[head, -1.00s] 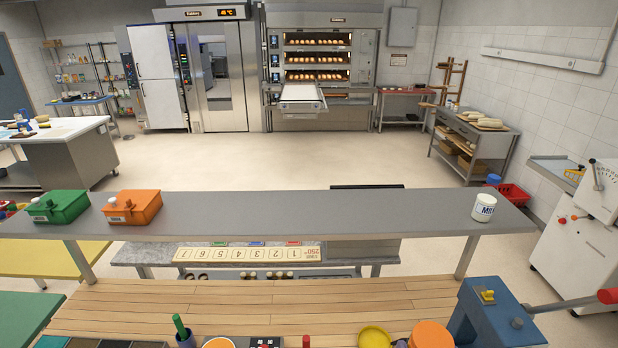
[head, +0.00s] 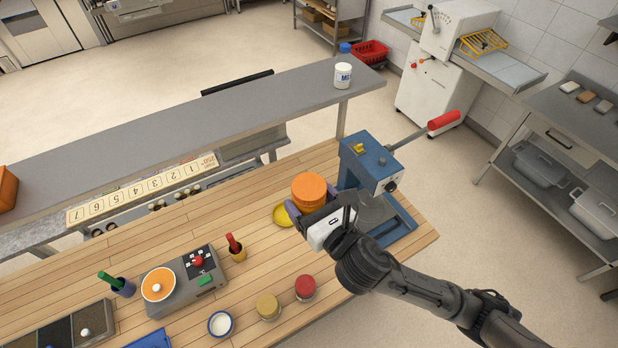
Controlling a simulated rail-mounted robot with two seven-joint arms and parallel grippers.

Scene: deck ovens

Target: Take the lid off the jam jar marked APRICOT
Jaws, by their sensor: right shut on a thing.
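My right gripper (head: 311,203) reaches in from the lower right over the wooden worktop. Its jaws are shut on an orange round thing (head: 309,187), whose smooth orange top faces me; I cannot tell whether it is a lid alone or a lidded jar. The gripper hides its lower near side. Two small jars stand nearer the front edge, one with a red lid (head: 305,286) and one with a gold lid (head: 268,305). No APRICOT marking is readable from here. My left gripper is out of view.
A blue press (head: 368,160) with a red-ended lever stands close behind the gripper. A yellow disc (head: 286,214) lies beside the orange thing. A scale (head: 181,281), a white-filled bowl (head: 220,324) and a grey shelf (head: 190,125) with a white jar (head: 343,75) are around.

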-*-

Reproduce the full listing faithfully, but do not carry over any pictures.

[head, -1.00s] 
[head, +0.00s] 
Controlling a simulated rail-mounted robot with two seven-joint arms and parallel grippers.

Scene: deck ovens

Target: Take the lid off the jam jar marked APRICOT
Jaws, by their sensor: right shut on a thing.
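My right gripper (head: 311,203) reaches in from the lower right over the wooden worktop. Its jaws are shut on an orange round thing (head: 309,187), whose smooth orange top faces me; I cannot tell whether it is a lid alone or a lidded jar. The gripper hides its lower near side. Two small jars stand nearer the front edge, one with a red lid (head: 305,286) and one with a gold lid (head: 268,305). No APRICOT marking is readable from here. My left gripper is out of view.
A blue press (head: 368,160) with a red-ended lever stands close behind the gripper. A yellow disc (head: 286,214) lies beside the orange thing. A scale (head: 181,281), a white-filled bowl (head: 220,324) and a grey shelf (head: 190,125) with a white jar (head: 343,75) are around.

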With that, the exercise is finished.